■ STORED DATA:
%%
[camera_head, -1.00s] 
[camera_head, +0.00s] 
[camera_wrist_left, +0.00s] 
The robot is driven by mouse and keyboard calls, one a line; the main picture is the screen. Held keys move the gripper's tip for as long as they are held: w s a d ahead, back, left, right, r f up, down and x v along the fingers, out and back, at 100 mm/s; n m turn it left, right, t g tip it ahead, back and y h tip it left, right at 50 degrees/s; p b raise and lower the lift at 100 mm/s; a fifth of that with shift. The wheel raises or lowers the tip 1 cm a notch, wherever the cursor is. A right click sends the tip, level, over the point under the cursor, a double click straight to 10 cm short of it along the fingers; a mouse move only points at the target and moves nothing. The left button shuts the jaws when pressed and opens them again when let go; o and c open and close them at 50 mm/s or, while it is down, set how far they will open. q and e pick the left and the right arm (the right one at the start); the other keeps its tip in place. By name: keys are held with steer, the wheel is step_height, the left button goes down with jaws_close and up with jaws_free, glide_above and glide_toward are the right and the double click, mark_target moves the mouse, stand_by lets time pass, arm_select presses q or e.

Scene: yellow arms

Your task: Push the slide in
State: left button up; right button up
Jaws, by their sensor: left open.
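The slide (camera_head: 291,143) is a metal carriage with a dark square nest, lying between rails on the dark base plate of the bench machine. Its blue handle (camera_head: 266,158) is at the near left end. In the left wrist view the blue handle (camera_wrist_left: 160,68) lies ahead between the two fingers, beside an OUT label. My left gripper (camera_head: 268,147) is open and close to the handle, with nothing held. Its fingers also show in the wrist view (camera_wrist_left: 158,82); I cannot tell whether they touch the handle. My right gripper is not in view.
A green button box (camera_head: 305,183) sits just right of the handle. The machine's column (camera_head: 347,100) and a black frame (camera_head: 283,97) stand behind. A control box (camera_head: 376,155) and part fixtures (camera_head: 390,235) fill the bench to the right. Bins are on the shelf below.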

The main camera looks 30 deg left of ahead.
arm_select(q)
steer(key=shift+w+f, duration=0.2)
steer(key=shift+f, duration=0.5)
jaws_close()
%%
■ WRITTEN TASK:
All of the data needs to be printed once more, exactly.

■ ANSWER TO THIS PROBLEM:
[camera_head, -1.00s] 
[camera_head, +0.00s] 
[camera_wrist_left, +0.00s] 
The robot is driven by mouse and keyboard calls, one a line; the main picture is the screen. Held keys move the gripper's tip for as long as they are held: w s a d ahead, back, left, right, r f up, down and x v along the fingers, out and back, at 100 mm/s; n m turn it left, right, t g tip it ahead, back and y h tip it left, right at 50 degrees/s; p b raise and lower the lift at 100 mm/s; a fifth of that with shift. The wheel raises or lowers the tip 1 cm a notch, wherever the cursor is. A right click sends the tip, level, over the point under the cursor, a double click straight to 10 cm short of it along the fingers; a mouse move only points at the target and moves nothing. The left button shuts the jaws when pressed and opens them again when let go; o and c open and close them at 50 mm/s or, while it is down, set how far they will open. q and e pick the left and the right arm (the right one at the start); the other keeps its tip in place. By name: keys are held with steer, the wheel is step_height, the left button goes down with jaws_close and up with jaws_free, glide_above and glide_toward are the right and the double click, mark_target moves the mouse, stand_by lets time pass, arm_select presses q or e.

Scene: yellow arms

Your task: Push the slide in
State: left button up; right button up
Jaws, by their sensor: left open.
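The slide (camera_head: 291,143) is a metal carriage with a dark square nest, lying between rails on the dark base plate of the bench machine. Its blue handle (camera_head: 266,158) is at the near left end. In the left wrist view the blue handle (camera_wrist_left: 160,68) lies ahead between the two fingers, beside an OUT label. My left gripper (camera_head: 268,147) is open and close to the handle, with nothing held. Its fingers also show in the wrist view (camera_wrist_left: 158,82); I cannot tell whether they touch the handle. My right gripper is not in view.
A green button box (camera_head: 305,183) sits just right of the handle. The machine's column (camera_head: 347,100) and a black frame (camera_head: 283,97) stand behind. A control box (camera_head: 376,155) and part fixtures (camera_head: 390,235) fill the bench to the right. Bins are on the shelf below.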

The main camera looks 30 deg left of ahead.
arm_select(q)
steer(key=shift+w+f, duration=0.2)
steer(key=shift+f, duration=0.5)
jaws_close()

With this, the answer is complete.